▶

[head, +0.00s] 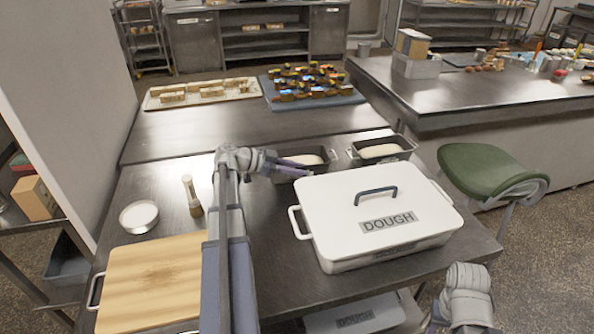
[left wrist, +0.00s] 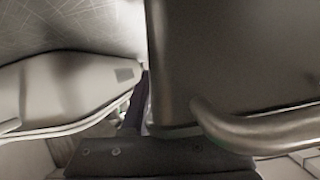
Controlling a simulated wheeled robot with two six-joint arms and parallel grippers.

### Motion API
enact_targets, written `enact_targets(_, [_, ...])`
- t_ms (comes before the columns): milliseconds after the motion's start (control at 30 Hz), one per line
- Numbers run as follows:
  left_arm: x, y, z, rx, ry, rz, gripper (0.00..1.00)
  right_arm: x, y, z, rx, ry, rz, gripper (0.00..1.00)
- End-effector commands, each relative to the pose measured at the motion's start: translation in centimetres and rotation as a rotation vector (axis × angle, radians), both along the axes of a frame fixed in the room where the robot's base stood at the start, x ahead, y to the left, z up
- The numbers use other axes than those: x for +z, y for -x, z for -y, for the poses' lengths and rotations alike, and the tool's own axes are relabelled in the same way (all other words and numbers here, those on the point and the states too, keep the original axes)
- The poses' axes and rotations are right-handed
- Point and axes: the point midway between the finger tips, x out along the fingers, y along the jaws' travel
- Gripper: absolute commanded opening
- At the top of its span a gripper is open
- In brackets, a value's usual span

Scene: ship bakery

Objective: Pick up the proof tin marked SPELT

◀

*WORK TO COMPLETE*: Go through the listing above and write it all out exactly, leaving out any picture.

*SOLUTION*:
[head, +0.00s] 
[left wrist, +0.00s] 
Controlling a simulated wheeled robot with two six-joint arms and parallel grippers.

### Motion API
enact_targets, written `enact_targets(_, [_, ...])`
- t_ms (comes before the columns): milliseconds after the motion's start (control at 30 Hz), one per line
- Numbers run as follows:
  left_arm: x, y, z, rx, ry, rz, gripper (0.00..1.00)
  right_arm: x, y, z, rx, ry, rz, gripper (0.00..1.00)
- End-effector commands, each relative to the pose measured at the motion's start: translation in centimetres and rotation as a rotation vector (axis × angle, radians), both along the axes of a frame fixed in the room where the robot's base stood at the start, x ahead, y to the left, z up
- The numbers use other axes than those: x for +z, y for -x, z for -y, for the poses' lengths and rotations alike, and the tool's own axes are relabelled in the same way (all other words and numbers here, those on the point and the states too, keep the original axes)
- The poses' axes and rotations are right-handed
- Point and axes: the point midway between the finger tips, x out along the fingers, y along the jaws' travel
- Gripper: absolute commanded opening
- At the top of its span a gripper is open
- In brackets, a value's usual span

Scene: ship bakery

Objective: Pick up the proof tin marked SPELT

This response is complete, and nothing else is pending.